• INFORMATION SHOWN:
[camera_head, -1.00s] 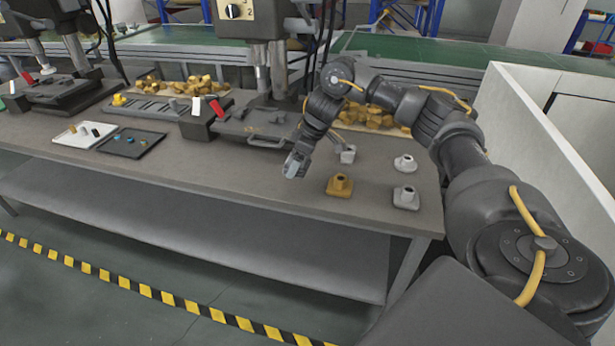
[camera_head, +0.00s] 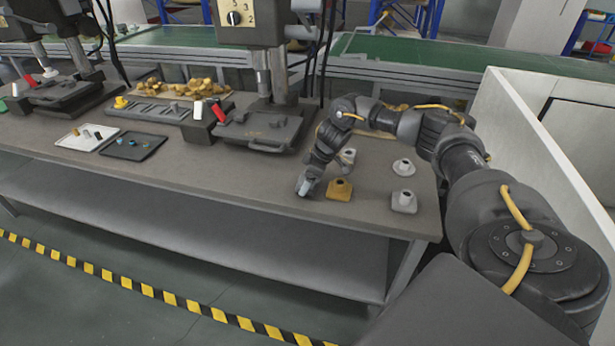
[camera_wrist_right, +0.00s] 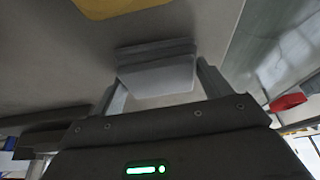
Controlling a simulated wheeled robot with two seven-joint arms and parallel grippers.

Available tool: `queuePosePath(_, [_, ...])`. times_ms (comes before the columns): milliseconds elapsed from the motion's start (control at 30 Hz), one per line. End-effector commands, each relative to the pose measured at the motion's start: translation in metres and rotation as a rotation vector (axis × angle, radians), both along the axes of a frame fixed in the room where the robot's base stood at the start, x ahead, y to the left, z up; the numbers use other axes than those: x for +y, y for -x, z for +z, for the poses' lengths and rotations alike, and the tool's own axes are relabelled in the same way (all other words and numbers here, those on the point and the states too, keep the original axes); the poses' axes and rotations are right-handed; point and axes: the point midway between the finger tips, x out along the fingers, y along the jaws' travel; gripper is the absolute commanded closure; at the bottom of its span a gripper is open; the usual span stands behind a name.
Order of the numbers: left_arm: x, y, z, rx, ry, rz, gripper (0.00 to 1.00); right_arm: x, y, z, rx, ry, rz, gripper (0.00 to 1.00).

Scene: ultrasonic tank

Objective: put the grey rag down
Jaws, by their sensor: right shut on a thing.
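My right gripper (camera_head: 304,187) is low over the front part of the grey workbench, just left of a yellow-gold fitting. In the right wrist view its two fingers close on the sides of the grey rag (camera_wrist_right: 157,70), a small folded pad. The bench top lies close beyond the rag; I cannot tell whether they touch. In the head view the rag is mostly hidden by the gripper and too small to make out clearly. My left gripper is not in view.
The yellow-gold fitting (camera_head: 340,190) stands right beside the gripper. Pale fittings (camera_head: 403,167) stand farther right. A black machine base (camera_head: 262,130) is behind left. A white tray (camera_head: 88,136) and a dark tray (camera_head: 130,146) lie at left. The bench's front left-middle is clear.

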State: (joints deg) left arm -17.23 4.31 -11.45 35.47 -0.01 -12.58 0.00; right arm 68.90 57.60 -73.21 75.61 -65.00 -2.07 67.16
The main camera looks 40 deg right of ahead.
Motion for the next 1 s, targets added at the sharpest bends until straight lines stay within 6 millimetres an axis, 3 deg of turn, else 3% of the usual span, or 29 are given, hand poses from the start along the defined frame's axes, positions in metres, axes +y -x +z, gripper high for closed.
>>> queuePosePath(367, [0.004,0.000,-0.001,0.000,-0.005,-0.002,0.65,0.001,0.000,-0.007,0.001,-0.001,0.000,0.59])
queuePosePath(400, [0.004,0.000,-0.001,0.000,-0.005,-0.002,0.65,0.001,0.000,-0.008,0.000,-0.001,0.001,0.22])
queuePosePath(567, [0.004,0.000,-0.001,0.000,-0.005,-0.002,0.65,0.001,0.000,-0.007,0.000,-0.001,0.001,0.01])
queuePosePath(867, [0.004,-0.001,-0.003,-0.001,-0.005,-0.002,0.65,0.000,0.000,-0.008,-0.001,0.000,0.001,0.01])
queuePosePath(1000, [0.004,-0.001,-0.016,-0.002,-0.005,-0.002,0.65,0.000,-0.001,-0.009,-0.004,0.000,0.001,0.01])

• INSTRUCTIONS TO FOLLOW: Word for word, quote the full listing, omitting every picture.

• WRITTEN SOLUTION:
[camera_head, -1.00s] 
[camera_head, +0.00s] 
[camera_wrist_right, +0.00s] 
Controlling a simulated wheeled robot with two seven-joint arms and parallel grippers.

Available tool: `queuePosePath(_, [_, ...])`. times_ms (comes before the columns): milliseconds elapsed from the motion's start (control at 30 Hz), one per line. End-effector commands, each relative to the pose measured at the motion's start: translation in metres and rotation as a rotation vector (axis × angle, radians), both along the axes of a frame fixed in the room where the robot's base stood at the start, x ahead, y to the left, z up; the numbers use other axes than those: x for +y, y for -x, z for +z, for the poses' lengths and rotations alike, and the tool's own axes are relabelled in the same way (all other words and numbers here, those on the point and the states too, keep the original axes); the poses' axes and rotations are right-handed; point and axes: the point midway between the finger tips, x out along the fingers, y along the jaws' travel; gripper is the absolute commanded closure; at the bottom of its span a gripper is open; the usual span stands behind a name.
Order of the numbers: left_arm: x, y, z, rx, ry, rz, gripper (0.00 to 1.00); right_arm: x, y, z, rx, ry, rz, gripper (0.00 to 1.00).

Scene: ultrasonic tank

Objective: put the grey rag down
Jaws, by their sensor: right shut on a thing.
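My right gripper (camera_head: 304,187) is low over the front part of the grey workbench, just left of a yellow-gold fitting. In the right wrist view its two fingers close on the sides of the grey rag (camera_wrist_right: 157,70), a small folded pad. The bench top lies close beyond the rag; I cannot tell whether they touch. In the head view the rag is mostly hidden by the gripper and too small to make out clearly. My left gripper is not in view.
The yellow-gold fitting (camera_head: 340,190) stands right beside the gripper. Pale fittings (camera_head: 403,167) stand farther right. A black machine base (camera_head: 262,130) is behind left. A white tray (camera_head: 88,136) and a dark tray (camera_head: 130,146) lie at left. The bench's front left-middle is clear.

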State: (joints deg) left arm -17.23 4.31 -11.45 35.47 -0.01 -12.58 0.00; right arm 68.90 57.60 -73.21 75.61 -65.00 -2.07 67.16
The main camera looks 40 deg right of ahead.
Motion for the next 1 s, targets added at the sharpest bends until straight lines stay within 6 millimetres an axis, 3 deg of turn, else 3% of the usual span, or 29 are given, hand poses from the start along the defined frame's axes, positions in metres, axes +y -x +z, gripper high for closed.
>>> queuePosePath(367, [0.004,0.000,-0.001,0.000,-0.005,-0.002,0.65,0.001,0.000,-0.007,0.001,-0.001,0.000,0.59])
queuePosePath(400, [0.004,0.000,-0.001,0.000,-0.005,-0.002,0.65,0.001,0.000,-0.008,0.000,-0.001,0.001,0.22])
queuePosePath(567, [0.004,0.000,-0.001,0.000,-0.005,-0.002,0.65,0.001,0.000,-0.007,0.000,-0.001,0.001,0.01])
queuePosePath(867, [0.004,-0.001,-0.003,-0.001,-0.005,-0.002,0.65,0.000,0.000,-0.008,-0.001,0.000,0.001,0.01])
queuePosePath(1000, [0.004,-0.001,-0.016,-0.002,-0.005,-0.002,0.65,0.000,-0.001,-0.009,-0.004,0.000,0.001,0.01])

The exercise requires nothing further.